Robot trajectory data
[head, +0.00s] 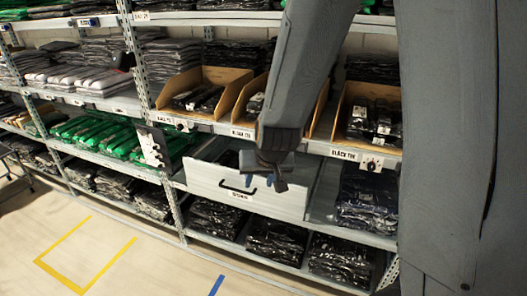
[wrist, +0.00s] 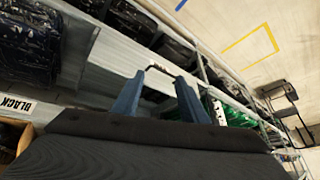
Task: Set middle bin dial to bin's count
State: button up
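Cardboard bins of black packets stand on the middle shelf. The left bin (head: 222,75) has a dial (head: 181,127) on the shelf edge below it. The middle bin (head: 246,98) is partly hidden by my arm; its dial and much of its contents are not visible. The right bin (head: 345,112) holds several packets with white labels, with a dial (head: 371,163) below. My gripper (head: 262,182) is below the middle bin, in front of a white drawer (head: 215,184). In the wrist view, my gripper (wrist: 158,77) is open, its fingers near the drawer's black handle (wrist: 160,69).
The drawer stands out from under the bin shelf. A white spotted panel (head: 152,147) juts out by the post to its left. Shelves hold green packs (head: 100,135) and black packs (head: 275,240). The floor (head: 140,270) in front is clear, with yellow and blue tape.

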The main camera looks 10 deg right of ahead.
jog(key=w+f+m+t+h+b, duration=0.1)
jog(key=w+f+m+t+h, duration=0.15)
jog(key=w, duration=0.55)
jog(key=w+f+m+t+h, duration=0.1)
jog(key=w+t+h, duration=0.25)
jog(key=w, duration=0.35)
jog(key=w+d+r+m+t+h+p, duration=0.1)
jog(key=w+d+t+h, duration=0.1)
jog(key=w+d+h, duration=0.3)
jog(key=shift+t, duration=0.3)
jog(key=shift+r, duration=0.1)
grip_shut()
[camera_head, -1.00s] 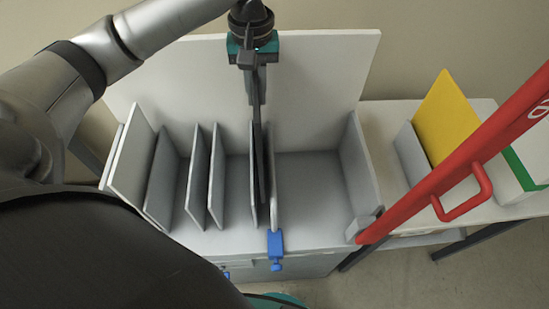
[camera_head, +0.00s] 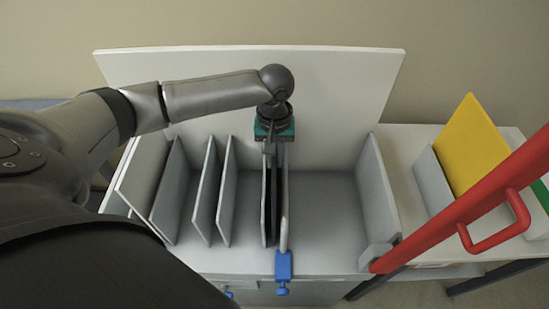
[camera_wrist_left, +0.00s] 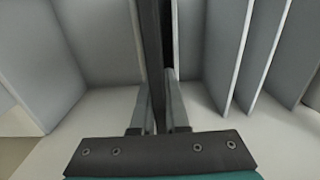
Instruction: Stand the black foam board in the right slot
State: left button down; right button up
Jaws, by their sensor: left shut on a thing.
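The black foam board (camera_head: 273,205) is upright and edge-on in the narrow slot between two close grey dividers of the rack (camera_head: 325,262). Its lower edge is hidden, so I cannot tell whether it touches the slot floor. My left gripper (camera_head: 271,150) is above this slot, shut on the board's upper part. In the left wrist view the dark board (camera_wrist_left: 151,45) stands between my two fingers (camera_wrist_left: 158,115), with pale dividers close on both sides. My right gripper is not in view.
More upright dividers (camera_head: 205,190) stand left of the slot. A wide empty compartment (camera_head: 325,210) lies to its right. A blue clamp (camera_head: 283,270) sits at the front edge. A red bar with a handle (camera_head: 490,195) crosses the right side, before a yellow panel (camera_head: 470,145).

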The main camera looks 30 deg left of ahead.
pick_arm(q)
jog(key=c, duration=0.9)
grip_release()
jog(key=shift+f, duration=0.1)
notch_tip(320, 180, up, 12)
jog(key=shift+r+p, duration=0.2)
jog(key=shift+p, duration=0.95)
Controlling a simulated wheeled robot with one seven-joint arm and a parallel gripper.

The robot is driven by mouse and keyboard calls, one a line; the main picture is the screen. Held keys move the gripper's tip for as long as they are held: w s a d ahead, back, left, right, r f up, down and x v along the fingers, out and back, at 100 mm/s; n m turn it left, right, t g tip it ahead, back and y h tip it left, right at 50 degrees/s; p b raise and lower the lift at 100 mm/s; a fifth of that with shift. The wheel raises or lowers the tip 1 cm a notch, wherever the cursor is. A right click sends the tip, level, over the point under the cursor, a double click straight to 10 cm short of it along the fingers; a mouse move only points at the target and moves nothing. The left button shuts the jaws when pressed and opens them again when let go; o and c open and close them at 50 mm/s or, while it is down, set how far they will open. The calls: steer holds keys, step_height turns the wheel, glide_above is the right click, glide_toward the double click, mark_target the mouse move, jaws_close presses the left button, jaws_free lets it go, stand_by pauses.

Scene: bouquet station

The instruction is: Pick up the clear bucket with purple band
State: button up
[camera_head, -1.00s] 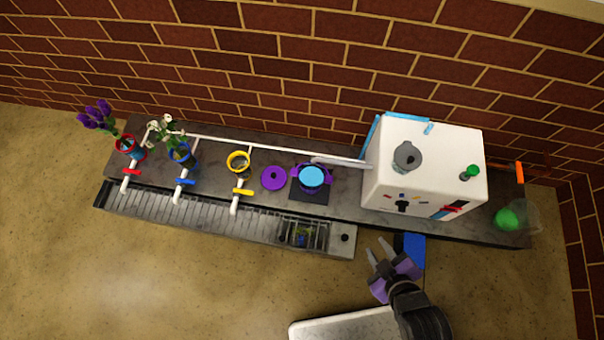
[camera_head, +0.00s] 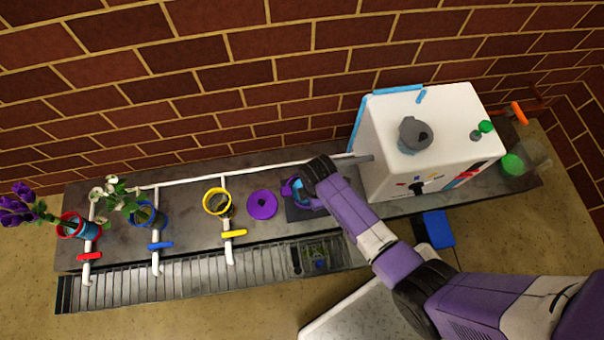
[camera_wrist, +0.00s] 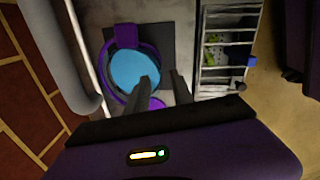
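The bucket with the purple band (camera_head: 292,190) stands on a dark square pad on the grey counter, its blue content showing from above. My arm hides its right part in the head view. In the wrist view the bucket (camera_wrist: 132,70) stands upright, with a purple ring and a purple tab around the blue surface. My gripper (camera_wrist: 162,82) is open, its two dark fingers apart. The left finger overlaps the bucket's lower right edge in the picture; the right finger is beside it. I cannot tell whether they touch. The fingertips are hidden in the head view.
A purple disc (camera_head: 262,205) lies left of the bucket. A white machine (camera_head: 425,150) stands to the right, with a pipe along the back. Yellow (camera_head: 217,202), blue (camera_head: 146,216) and red-banded buckets (camera_head: 74,227) stand further left. A slotted drain (camera_head: 210,279) runs along the front.

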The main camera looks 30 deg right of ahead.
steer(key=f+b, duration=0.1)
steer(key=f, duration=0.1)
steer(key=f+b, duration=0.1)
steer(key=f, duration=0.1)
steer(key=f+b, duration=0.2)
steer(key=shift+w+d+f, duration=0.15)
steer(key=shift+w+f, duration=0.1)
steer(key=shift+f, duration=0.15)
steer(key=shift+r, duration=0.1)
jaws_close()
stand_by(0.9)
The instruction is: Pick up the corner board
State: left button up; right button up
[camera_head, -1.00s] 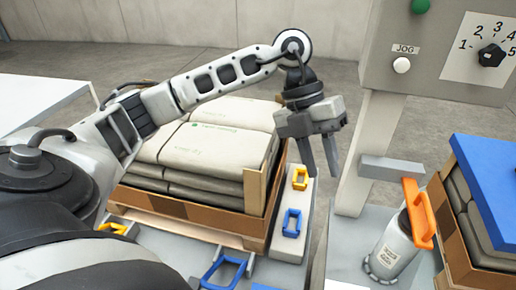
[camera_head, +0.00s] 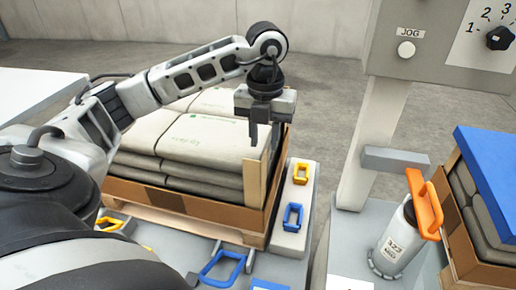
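A tan corner board (camera_head: 251,183) stands upright at the near right corner of the stacked sacks, inside the brown tray. My left gripper (camera_head: 265,140) hangs downward just above the board's top end, in front of the sacks. Its fingers look apart, with nothing visible between them. I cannot tell whether a finger touches the board. My right gripper is not in view.
The sacks (camera_head: 203,137) fill a brown tray (camera_head: 180,205) on a pallet. A grey post, an orange-handled canister (camera_head: 397,240) and a blue-topped stack (camera_head: 492,175) are further right.

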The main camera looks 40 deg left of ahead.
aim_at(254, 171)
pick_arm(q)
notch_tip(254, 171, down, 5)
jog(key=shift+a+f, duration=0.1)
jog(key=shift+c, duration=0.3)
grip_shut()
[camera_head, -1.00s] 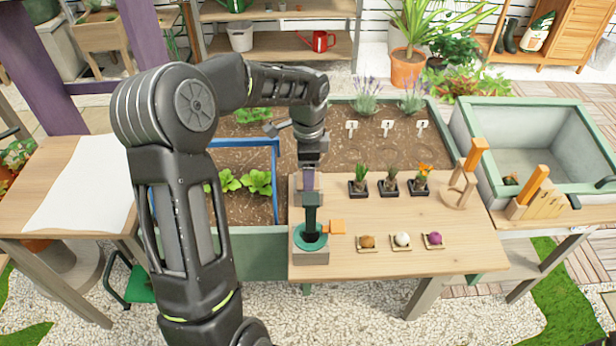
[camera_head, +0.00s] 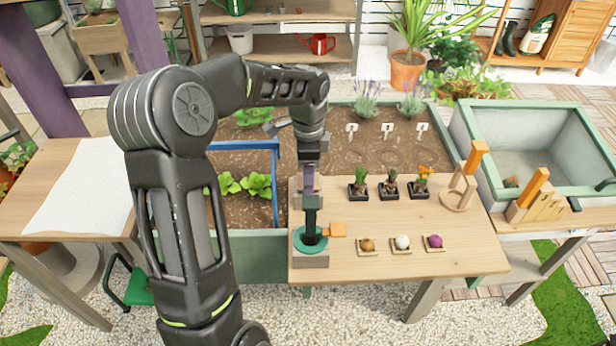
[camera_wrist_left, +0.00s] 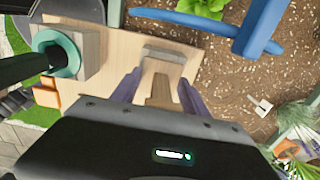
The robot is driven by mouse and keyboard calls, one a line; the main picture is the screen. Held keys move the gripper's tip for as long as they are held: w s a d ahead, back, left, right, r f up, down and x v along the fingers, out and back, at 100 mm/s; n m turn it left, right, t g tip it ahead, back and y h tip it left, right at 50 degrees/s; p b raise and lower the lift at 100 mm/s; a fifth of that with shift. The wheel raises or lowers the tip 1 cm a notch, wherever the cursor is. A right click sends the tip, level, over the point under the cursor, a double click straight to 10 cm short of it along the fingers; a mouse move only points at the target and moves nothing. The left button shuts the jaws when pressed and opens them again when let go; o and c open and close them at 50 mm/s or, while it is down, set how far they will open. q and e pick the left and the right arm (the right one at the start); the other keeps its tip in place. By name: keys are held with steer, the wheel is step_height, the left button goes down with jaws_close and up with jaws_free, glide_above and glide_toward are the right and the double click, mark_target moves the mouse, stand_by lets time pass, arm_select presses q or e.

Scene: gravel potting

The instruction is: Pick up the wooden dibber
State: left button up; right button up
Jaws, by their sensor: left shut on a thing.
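My left gripper (camera_head: 309,182) points down over the left part of the wooden table, its purple fingers just behind a green-ringed stand. In the left wrist view, the gripper (camera_wrist_left: 159,84) has one finger on each side of the wooden dibber (camera_wrist_left: 160,92), a brown wooden piece, and is shut on it. A paler block-like piece (camera_wrist_left: 165,56) shows at the far end of the wood. In the head view the gripper and arm mostly hide the dibber. My right gripper is not in view.
The green-ringed stand (camera_head: 310,259) holds an upright dark tool close by. A blue frame (camera_head: 276,180) and the soil bed (camera_head: 345,150) lie left and behind. The table's right front is clear.

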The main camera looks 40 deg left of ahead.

# TASK DESCRIPTION
Print out the material word for word, omitting the pictures.

# RESPONSE TO THIS EXERCISE
[head, +0.00s] 
[wrist, +0.00s] 
Task: Set middle bin dial to bin's count
State: button up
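Cardboard bins of black packets stand on the middle shelf. The left bin (head: 222,75) has a dial (head: 181,127) on the shelf edge below it. The middle bin (head: 246,98) is partly hidden by my arm; its dial and much of its contents are not visible. The right bin (head: 345,112) holds several packets with white labels, with a dial (head: 371,163) below. My gripper (head: 262,182) is below the middle bin, in front of a white drawer (head: 215,184). In the wrist view, my gripper (wrist: 158,77) is open, its fingers near the drawer's black handle (wrist: 160,69).
The drawer stands out from under the bin shelf. A white spotted panel (head: 152,147) juts out by the post to its left. Shelves hold green packs (head: 100,135) and black packs (head: 275,240). The floor (head: 140,270) in front is clear, with yellow and blue tape.

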The main camera looks 10 deg right of ahead.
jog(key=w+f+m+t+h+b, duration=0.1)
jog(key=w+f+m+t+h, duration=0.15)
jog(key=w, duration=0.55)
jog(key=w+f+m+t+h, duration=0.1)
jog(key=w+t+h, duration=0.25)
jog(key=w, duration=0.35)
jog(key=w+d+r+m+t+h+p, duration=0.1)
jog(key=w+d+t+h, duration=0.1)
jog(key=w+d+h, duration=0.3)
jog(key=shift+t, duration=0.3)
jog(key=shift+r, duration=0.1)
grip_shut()
[camera_head, -1.00s] 
[camera_head, +0.00s] 
[camera_wrist_left, +0.00s] 
Instruction: Stand the black foam board in the right slot
State: left button down; right button up
Jaws, by their sensor: left shut on a thing.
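The black foam board (camera_head: 273,205) is upright and edge-on in the narrow slot between two close grey dividers of the rack (camera_head: 325,262). Its lower edge is hidden, so I cannot tell whether it touches the slot floor. My left gripper (camera_head: 271,150) is above this slot, shut on the board's upper part. In the left wrist view the dark board (camera_wrist_left: 151,45) stands between my two fingers (camera_wrist_left: 158,115), with pale dividers close on both sides. My right gripper is not in view.
More upright dividers (camera_head: 205,190) stand left of the slot. A wide empty compartment (camera_head: 325,210) lies to its right. A blue clamp (camera_head: 283,270) sits at the front edge. A red bar with a handle (camera_head: 490,195) crosses the right side, before a yellow panel (camera_head: 470,145).

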The main camera looks 30 deg left of ahead.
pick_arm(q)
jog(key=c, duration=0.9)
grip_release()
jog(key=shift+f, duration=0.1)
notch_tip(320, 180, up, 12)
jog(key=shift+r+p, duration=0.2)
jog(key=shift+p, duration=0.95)
Controlling a simulated wheeled robot with one seven-joint arm and a parallel gripper.

The robot is driven by mouse and keyboard calls, one a line; the main picture is the screen. Held keys move the gripper's tip for as long as they are held: w s a d ahead, back, left, right, r f up, down and x v along the fingers, out and back, at 100 mm/s; n m turn it left, right, t g tip it ahead, back and y h tip it left, right at 50 degrees/s; p b raise and lower the lift at 100 mm/s; a fifth of that with shift. The wheel raises or lowers the tip 1 cm a notch, wherever the cursor is. A right click sends the tip, level, over the point under the cursor, a double click straight to 10 cm short of it along the fingers; a mouse move only points at the target and moves nothing. The left button shuts the jaws when pressed and opens them again when let go; o and c open and close them at 50 mm/s or, while it is down, set how far they will open. The calls: steer holds keys, step_height turns the wheel, glide_above is the right click, glide_toward the double click, mark_target the mouse move, jaws_close presses the left button, jaws_free lets it go, stand_by pauses.

Scene: bouquet station

The instruction is: Pick up the clear bucket with purple band
State: button up
[camera_head, -1.00s] 
[camera_head, +0.00s] 
[camera_wrist, +0.00s] 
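The bucket with the purple band (camera_head: 292,190) stands on a dark square pad on the grey counter, its blue content showing from above. My arm hides its right part in the head view. In the wrist view the bucket (camera_wrist: 132,70) stands upright, with a purple ring and a purple tab around the blue surface. My gripper (camera_wrist: 162,82) is open, its two dark fingers apart. The left finger overlaps the bucket's lower right edge in the picture; the right finger is beside it. I cannot tell whether they touch. The fingertips are hidden in the head view.
A purple disc (camera_head: 262,205) lies left of the bucket. A white machine (camera_head: 425,150) stands to the right, with a pipe along the back. Yellow (camera_head: 217,202), blue (camera_head: 146,216) and red-banded buckets (camera_head: 74,227) stand further left. A slotted drain (camera_head: 210,279) runs along the front.

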The main camera looks 30 deg right of ahead.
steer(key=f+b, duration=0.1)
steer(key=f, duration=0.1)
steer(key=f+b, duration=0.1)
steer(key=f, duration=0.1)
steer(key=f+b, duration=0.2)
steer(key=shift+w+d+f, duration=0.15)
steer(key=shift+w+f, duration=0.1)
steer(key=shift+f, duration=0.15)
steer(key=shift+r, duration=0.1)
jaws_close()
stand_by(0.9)
The instruction is: Pick up the corner board
State: left button up; right button up
[camera_head, -1.00s] 
[camera_head, +0.00s] 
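A tan corner board (camera_head: 251,183) stands upright at the near right corner of the stacked sacks, inside the brown tray. My left gripper (camera_head: 265,140) hangs downward just above the board's top end, in front of the sacks. Its fingers look apart, with nothing visible between them. I cannot tell whether a finger touches the board. My right gripper is not in view.
The sacks (camera_head: 203,137) fill a brown tray (camera_head: 180,205) on a pallet. A grey post, an orange-handled canister (camera_head: 397,240) and a blue-topped stack (camera_head: 492,175) are further right.

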The main camera looks 40 deg left of ahead.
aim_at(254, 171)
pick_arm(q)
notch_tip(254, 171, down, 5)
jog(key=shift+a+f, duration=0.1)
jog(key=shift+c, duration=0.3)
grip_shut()
[camera_head, -1.00s] 
[camera_head, +0.00s] 
[camera_wrist_left, +0.00s] 
The robot is driven by mouse and keyboard calls, one a line; the main picture is the screen. Held keys move the gripper's tip for as long as they are held: w s a d ahead, back, left, right, r f up, down and x v along the fingers, out and back, at 100 mm/s; n m turn it left, right, t g tip it ahead, back and y h tip it left, right at 50 degrees/s; p b raise and lower the lift at 100 mm/s; a fifth of that with shift. The wheel raises or lowers the tip 1 cm a notch, wherever the cursor is. A right click sends the tip, level, over the point under the cursor, a double click straight to 10 cm short of it along the fingers; a mouse move only points at the target and moves nothing. The left button shuts the jaws when pressed and opens them again when let go; o and c open and close them at 50 mm/s or, while it is down, set how far they will open. q and e pick the left and the right arm (the right one at the start); the other keeps its tip in place. By name: keys are held with steer, the wheel is step_height, the left button goes down with jaws_close and up with jaws_free, glide_above and glide_toward are the right and the double click, mark_target moves the mouse, stand_by lets time pass, arm_select presses q or e.

Scene: gravel potting

The instruction is: Pick up the wooden dibber
State: left button up; right button up
Jaws, by their sensor: left shut on a thing.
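My left gripper (camera_head: 309,182) points down over the left part of the wooden table, its purple fingers just behind a green-ringed stand. In the left wrist view, the gripper (camera_wrist_left: 159,84) has one finger on each side of the wooden dibber (camera_wrist_left: 160,92), a brown wooden piece, and is shut on it. A paler block-like piece (camera_wrist_left: 165,56) shows at the far end of the wood. In the head view the gripper and arm mostly hide the dibber. My right gripper is not in view.
The green-ringed stand (camera_head: 310,259) holds an upright dark tool close by. A blue frame (camera_head: 276,180) and the soil bed (camera_head: 345,150) lie left and behind. The table's right front is clear.

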The main camera looks 40 deg left of ahead.

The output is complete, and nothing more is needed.